▸ **Robot episode data**:
===

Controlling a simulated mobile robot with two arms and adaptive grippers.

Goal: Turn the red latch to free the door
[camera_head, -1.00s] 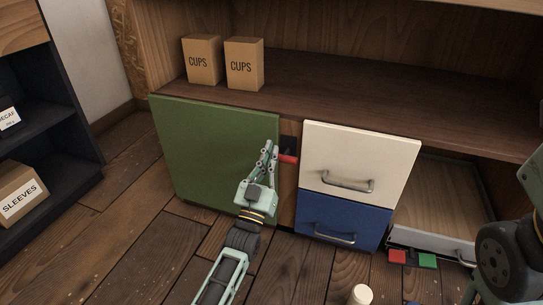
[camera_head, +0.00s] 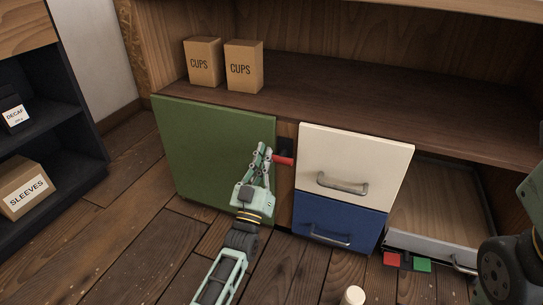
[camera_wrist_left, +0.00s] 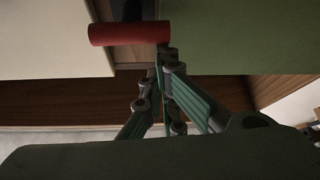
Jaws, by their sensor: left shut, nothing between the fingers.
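The red latch (camera_head: 283,160) is a short red bar on a dark mount, on the wooden post between the green door (camera_head: 215,150) and the cream drawer. It lies nearly level, its left end by the door's right edge. My left gripper (camera_head: 264,149) is shut and empty, its fingertips close beside the latch's left end. In the left wrist view the latch (camera_wrist_left: 130,33) shows as a red cylinder just past the fingertips (camera_wrist_left: 162,55); whether they touch, I cannot tell. The green door looks closed. My right gripper is out of view; only part of my right arm shows.
Right of the post are a cream drawer (camera_head: 355,160) and a blue drawer (camera_head: 340,222) with metal handles. An open drawer (camera_head: 430,247) juts out at the right, with red and green blocks beside it. Two CUPS boxes (camera_head: 243,67) stand on the shelf.

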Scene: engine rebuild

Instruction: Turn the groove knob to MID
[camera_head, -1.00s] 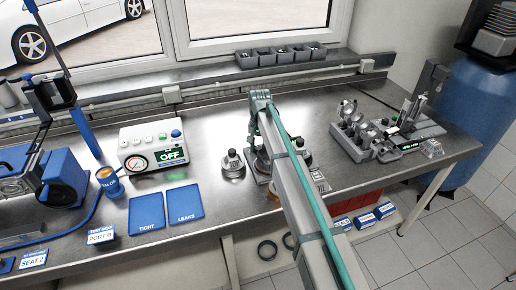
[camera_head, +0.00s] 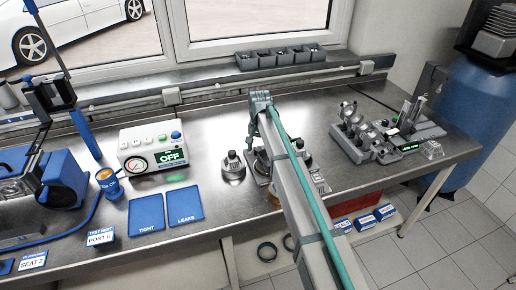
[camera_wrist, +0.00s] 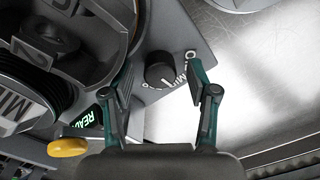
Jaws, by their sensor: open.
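The groove knob (camera_wrist: 160,70) is a round black knob on a grey panel in the wrist view. White lettering lies around it; "MID" is partly readable at its lower right, and the other labels are partly covered. A light mark shows at the knob's lower edge, but I cannot tell exactly which label it points at. My gripper (camera_wrist: 160,76) is open, with one fingertip on each side of the knob in the picture. Gaps show between knob and fingers.
Beside the knob are a green READY display (camera_wrist: 88,117), a yellow button (camera_wrist: 72,147) and a large round metal part (camera_wrist: 45,35). In the head view, a metal part (camera_head: 232,166) stands left of my arm and a fixture (camera_head: 365,135) stands right.

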===

▸ **Task**: Go through the data above and find the lines with the word "Turn". Copy each of those lines.

▸ **Full output**:
Goal: Turn the red latch to free the door
Instruction: Turn the groove knob to MID

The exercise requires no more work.